DESCRIPTION OF THE TASK
Set the listing down again in full, word for word, with the pictures left out.

___ PROVIDED DATA

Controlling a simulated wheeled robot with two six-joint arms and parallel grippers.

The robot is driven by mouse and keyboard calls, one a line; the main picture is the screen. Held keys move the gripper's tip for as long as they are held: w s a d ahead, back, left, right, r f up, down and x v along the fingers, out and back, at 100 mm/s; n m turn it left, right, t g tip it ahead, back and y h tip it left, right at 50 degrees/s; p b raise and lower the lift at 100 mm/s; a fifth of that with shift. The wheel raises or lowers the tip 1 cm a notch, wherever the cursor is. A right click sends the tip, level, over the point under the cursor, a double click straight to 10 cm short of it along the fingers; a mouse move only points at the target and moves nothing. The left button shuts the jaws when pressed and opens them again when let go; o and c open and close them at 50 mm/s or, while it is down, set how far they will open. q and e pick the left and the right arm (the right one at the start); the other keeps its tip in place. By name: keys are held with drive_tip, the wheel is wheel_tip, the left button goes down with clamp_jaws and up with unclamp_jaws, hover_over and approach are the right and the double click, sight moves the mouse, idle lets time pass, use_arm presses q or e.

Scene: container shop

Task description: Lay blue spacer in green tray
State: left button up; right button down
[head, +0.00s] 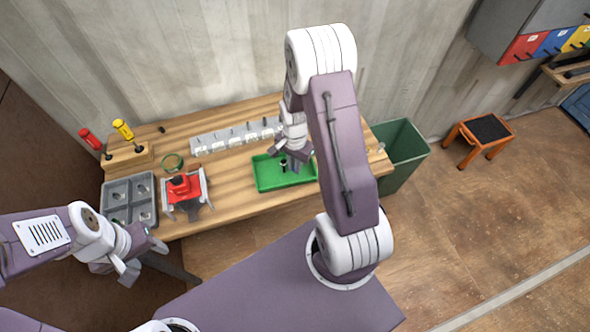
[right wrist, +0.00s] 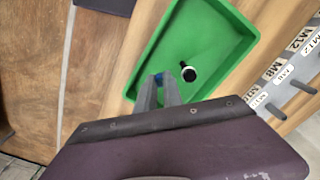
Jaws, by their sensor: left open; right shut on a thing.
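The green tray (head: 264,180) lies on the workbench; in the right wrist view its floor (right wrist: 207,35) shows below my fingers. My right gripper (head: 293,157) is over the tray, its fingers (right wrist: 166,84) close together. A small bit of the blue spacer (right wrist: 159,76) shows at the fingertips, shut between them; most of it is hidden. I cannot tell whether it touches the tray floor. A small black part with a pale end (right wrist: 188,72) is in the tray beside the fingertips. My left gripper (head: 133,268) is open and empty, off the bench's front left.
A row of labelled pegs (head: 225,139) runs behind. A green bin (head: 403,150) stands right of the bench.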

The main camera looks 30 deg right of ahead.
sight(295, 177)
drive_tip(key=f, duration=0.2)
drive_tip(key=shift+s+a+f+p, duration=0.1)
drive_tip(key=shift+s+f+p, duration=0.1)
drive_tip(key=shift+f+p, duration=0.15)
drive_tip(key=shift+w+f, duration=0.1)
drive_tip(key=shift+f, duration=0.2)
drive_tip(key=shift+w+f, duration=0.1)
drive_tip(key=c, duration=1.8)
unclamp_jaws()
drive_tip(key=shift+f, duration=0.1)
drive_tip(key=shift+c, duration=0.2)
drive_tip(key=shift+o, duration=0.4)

______

RESPONSE
Controlling a simulated wheeled robot with two six-joint arms and parallel grippers.

The robot is driven by mouse and keyboard calls, one a line; the main picture is the screen. Held keys move the gripper's tip for as long as they are held: w s a d ahead, back, left, right, r f up, down and x v along the fingers, out and back, at 100 mm/s; n m turn it left, right, t g tip it ahead, back and y h tip it left, right at 50 degrees/s; p b raise and lower the lift at 100 mm/s; a fifth of that with shift. The wheel raises or lowers the tip 1 cm a notch, wherever the cursor is. A right click sends the tip, level, over the point under the cursor, a double click straight to 10 cm short of it along the fingers; a mouse move only points at the target and moves nothing. The left button shuts the jaws when pressed and opens them again when let go; o and c open and close them at 50 mm/s or, while it is down, set how far they will open. q and e pick the left and the right arm (the right one at the start); the other keeps its tip in place. By name: keys are held with drive_tip, the wheel is wheel_tip, the left button goes down with clamp_jaws and up with unclamp_jaws, hover_over and approach are the right and the double click, sight moves the mouse, idle lets time pass, use_arm presses q or e.

Scene: container shop

Task description: Lay blue spacer in green tray
State: left button up; right button down
[head, +0.00s] 
[right wrist, +0.00s] 
Jaws, by their sensor: left open; right shut on a thing.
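The green tray (head: 264,180) lies on the workbench; in the right wrist view its floor (right wrist: 207,35) shows below my fingers. My right gripper (head: 293,157) is over the tray, its fingers (right wrist: 166,84) close together. A small bit of the blue spacer (right wrist: 159,76) shows at the fingertips, shut between them; most of it is hidden. I cannot tell whether it touches the tray floor. A small black part with a pale end (right wrist: 188,72) is in the tray beside the fingertips. My left gripper (head: 133,268) is open and empty, off the bench's front left.
A row of labelled pegs (head: 225,139) runs behind. A green bin (head: 403,150) stands right of the bench.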

The main camera looks 30 deg right of ahead.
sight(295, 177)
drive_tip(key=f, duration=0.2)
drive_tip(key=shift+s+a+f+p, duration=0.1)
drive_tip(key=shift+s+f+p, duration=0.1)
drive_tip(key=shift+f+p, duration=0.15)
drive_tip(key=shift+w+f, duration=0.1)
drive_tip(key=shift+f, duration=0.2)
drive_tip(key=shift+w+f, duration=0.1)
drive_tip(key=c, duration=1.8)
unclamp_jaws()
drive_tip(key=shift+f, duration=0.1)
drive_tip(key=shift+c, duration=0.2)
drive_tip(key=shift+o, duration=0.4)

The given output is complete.